I think you meant tapping.
What a waste of resources.
Honestly... Do the Apple-competitors remotely have a distant clue? The only person that comes to mind buying this monstrosity and loving it is DaHarder.
What a waste of resources.
*snicker* on so many levels.....
I think you meant tapping.
No, they meant taping. Taping up all the groin pulls from lifting that thing.
Acer should just call this the "Kitchen Sink" model. Your battery power even goes down the drain!
weighs 6.2 pounds
Oh dear lord.
3 hours battery life
Double fail.
$$$$$$$$$$$$
Can I have some of what they're smoking?
Maybe a Core i5 isn't the most suitable tablet/netbook/THINGbook processor, eh?
Like a big Nintendo DS?
No, they meant taping. Taping up all the groin pulls from lifting that thing.
Not to mention the hazard to airport security people. The TSA screeners might die laughing when this engineering hermaphrodite shows up on their monitors.
Seriously though, it might have a place on the Stargate set.
Not sure how they thought this would be a winner.
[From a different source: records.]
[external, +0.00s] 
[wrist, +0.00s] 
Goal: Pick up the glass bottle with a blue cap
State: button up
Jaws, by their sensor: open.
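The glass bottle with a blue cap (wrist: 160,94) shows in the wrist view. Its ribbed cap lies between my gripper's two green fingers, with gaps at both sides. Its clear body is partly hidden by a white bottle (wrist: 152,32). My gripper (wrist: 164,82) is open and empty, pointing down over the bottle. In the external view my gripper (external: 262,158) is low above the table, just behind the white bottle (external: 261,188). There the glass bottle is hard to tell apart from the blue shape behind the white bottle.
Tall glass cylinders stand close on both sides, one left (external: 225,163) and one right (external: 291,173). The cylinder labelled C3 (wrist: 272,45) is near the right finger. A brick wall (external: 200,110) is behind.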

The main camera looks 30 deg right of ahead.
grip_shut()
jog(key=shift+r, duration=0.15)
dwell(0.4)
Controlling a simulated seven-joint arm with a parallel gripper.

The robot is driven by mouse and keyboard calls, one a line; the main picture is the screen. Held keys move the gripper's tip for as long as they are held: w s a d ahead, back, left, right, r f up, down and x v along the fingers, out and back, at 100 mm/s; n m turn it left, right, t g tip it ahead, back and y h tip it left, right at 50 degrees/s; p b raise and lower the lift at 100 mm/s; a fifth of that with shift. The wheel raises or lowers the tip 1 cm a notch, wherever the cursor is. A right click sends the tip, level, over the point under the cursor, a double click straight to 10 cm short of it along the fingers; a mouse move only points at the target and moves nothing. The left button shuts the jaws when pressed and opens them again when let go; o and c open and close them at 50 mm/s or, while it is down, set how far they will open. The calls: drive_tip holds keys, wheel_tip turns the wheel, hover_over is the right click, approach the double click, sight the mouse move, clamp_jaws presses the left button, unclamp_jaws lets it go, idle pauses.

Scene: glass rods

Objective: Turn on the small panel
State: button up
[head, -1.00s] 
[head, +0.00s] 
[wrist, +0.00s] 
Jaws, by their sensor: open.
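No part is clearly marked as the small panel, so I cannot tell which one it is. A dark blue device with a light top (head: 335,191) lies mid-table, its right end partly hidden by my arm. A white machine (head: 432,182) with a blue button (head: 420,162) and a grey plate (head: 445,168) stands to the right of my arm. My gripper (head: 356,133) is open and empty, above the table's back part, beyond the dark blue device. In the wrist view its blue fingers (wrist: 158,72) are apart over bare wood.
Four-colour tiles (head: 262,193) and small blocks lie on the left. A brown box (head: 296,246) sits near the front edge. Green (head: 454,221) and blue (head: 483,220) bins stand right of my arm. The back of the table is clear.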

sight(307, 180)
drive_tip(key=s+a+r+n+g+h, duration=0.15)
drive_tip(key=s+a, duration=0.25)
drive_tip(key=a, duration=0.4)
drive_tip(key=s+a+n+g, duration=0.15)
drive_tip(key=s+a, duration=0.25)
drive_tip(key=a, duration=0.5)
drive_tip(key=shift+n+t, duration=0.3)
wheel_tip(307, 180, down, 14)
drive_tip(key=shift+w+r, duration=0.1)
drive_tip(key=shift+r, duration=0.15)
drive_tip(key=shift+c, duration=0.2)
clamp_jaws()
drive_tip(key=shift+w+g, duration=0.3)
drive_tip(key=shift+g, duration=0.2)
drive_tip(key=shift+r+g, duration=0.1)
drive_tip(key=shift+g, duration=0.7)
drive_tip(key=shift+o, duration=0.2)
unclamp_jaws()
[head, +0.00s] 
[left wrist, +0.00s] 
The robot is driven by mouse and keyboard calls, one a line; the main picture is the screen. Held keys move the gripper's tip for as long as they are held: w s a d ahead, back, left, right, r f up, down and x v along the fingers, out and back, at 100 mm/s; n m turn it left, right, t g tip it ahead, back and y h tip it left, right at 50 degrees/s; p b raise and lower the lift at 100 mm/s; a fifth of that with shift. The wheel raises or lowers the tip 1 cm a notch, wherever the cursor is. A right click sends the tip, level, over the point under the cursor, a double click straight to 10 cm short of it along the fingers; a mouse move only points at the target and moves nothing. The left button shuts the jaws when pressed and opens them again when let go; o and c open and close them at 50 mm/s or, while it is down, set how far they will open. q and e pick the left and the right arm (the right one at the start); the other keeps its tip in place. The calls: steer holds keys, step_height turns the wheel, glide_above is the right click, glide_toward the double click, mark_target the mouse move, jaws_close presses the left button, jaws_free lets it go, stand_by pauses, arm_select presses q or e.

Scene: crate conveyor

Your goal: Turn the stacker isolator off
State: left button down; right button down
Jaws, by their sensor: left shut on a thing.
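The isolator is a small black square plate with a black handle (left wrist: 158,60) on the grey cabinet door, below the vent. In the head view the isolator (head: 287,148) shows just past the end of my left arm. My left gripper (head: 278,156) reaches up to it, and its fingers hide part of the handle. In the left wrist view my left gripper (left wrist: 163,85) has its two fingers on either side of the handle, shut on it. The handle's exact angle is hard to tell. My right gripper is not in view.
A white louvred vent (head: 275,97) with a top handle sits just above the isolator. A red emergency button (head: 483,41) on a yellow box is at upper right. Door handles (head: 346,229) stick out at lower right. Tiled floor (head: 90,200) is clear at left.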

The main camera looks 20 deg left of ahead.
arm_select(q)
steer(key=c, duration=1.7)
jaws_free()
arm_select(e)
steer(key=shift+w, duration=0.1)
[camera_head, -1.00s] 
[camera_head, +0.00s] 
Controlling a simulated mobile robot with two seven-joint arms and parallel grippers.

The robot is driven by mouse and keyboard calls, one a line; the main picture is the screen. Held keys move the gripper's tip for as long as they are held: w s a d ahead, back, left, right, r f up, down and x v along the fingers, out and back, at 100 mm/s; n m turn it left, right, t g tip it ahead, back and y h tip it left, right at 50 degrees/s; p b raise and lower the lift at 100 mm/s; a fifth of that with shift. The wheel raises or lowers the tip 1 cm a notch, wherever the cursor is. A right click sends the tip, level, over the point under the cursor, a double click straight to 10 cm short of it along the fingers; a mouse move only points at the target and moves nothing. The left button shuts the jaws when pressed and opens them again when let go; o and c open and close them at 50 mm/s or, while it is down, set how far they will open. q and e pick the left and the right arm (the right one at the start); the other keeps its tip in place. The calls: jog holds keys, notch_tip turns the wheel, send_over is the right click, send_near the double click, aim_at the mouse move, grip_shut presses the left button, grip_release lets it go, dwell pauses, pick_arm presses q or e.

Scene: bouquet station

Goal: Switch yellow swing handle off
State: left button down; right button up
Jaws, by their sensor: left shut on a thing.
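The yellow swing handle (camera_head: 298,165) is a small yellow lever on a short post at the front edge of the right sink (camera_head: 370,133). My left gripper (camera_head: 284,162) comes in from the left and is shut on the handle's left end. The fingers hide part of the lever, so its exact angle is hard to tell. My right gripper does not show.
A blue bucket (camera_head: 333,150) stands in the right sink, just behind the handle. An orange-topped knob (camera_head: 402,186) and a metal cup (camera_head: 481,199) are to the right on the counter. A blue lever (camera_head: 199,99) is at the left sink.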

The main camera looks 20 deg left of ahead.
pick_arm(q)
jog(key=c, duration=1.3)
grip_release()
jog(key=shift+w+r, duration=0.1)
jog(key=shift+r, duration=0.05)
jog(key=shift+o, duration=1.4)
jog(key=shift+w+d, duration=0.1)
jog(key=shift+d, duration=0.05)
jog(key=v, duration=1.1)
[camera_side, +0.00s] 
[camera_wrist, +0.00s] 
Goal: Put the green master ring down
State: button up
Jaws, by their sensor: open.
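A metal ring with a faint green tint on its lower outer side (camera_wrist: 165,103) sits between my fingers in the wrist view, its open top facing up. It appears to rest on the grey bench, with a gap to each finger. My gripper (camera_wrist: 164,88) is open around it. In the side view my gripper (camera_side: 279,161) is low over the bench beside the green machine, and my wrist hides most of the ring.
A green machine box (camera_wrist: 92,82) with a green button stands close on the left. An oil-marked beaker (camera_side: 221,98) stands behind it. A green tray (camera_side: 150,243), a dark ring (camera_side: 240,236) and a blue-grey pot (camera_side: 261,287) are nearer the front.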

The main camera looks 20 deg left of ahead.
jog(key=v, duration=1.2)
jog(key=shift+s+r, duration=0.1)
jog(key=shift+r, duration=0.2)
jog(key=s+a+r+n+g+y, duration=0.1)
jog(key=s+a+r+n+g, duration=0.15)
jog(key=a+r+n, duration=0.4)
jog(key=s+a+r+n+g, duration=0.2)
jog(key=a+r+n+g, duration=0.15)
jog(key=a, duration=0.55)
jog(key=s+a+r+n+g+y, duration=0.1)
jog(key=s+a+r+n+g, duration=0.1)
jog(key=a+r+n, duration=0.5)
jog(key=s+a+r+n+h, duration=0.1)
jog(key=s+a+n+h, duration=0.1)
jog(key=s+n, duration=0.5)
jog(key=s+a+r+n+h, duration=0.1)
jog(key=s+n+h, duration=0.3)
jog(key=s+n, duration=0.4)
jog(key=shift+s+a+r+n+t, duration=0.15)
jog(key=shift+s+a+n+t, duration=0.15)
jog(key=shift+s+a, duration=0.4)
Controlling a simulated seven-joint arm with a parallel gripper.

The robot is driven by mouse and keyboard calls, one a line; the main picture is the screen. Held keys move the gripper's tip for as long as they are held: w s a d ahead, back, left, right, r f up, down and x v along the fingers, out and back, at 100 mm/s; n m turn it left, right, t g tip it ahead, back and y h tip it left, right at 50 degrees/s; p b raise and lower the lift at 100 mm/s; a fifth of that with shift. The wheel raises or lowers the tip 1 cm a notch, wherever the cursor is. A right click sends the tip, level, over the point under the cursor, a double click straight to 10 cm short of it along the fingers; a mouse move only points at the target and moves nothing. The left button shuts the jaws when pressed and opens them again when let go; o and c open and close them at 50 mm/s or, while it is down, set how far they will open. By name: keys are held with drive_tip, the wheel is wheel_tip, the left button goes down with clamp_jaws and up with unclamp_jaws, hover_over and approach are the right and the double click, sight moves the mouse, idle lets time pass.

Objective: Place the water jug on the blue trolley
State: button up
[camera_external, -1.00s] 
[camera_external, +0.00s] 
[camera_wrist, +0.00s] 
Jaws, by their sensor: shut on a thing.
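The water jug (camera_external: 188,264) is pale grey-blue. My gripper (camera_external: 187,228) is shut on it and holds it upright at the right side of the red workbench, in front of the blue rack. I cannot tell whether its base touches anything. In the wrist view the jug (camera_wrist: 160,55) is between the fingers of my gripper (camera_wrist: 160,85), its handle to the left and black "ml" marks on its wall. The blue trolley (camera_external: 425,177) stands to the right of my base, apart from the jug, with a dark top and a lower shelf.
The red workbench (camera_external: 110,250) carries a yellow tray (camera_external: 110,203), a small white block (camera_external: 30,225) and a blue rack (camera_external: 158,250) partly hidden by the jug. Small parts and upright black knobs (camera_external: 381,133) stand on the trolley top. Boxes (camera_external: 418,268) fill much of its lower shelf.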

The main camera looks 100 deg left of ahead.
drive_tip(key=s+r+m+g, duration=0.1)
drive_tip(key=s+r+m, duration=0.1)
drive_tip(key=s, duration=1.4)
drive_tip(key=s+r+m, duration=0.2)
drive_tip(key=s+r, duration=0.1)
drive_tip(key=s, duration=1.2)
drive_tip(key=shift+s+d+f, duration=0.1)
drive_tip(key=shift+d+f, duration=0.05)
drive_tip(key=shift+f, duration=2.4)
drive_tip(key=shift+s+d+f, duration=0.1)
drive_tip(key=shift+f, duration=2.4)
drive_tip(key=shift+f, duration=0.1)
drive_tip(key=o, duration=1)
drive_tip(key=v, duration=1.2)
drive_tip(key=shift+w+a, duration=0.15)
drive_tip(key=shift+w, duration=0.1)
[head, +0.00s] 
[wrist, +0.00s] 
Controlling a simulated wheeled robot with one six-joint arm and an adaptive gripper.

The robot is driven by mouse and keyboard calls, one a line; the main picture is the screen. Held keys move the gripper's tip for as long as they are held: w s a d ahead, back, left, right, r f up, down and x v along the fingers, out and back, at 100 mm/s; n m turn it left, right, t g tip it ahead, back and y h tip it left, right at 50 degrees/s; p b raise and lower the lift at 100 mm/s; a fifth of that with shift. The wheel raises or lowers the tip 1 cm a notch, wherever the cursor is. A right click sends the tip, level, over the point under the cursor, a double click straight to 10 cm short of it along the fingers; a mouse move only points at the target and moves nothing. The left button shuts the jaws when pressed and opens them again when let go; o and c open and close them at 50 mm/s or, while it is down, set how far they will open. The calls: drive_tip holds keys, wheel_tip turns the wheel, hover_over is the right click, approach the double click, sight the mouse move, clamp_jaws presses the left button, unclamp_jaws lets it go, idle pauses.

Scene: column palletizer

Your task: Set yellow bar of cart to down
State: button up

The range of emotions I had reading the review of that POS. Funny stuff!
IF MS decides to scrap an idea, it probably isn't worth going after.
At least Courier looked like it would have a custom OS.
honestly, the idea is pretty neat. If it was a MBA or MBP with the dual screens with the same battery life and such then I feel it would be in line of things to come. But with the dismal battery life and price and such, it's just not gonna fly. However, for awhile it will give those diehard windoze lovers something they think they can brag about being cutting edge and or different. They will just have to do it while it's plugged in and they have a harness on.
I'm with you on this, I think as a concept, it looks pretty cool.
When it becomes possible to do the same thing a lot lighter and with better battery life (and, lets face it, without Windows), it strikes me as a pretty neat form factor.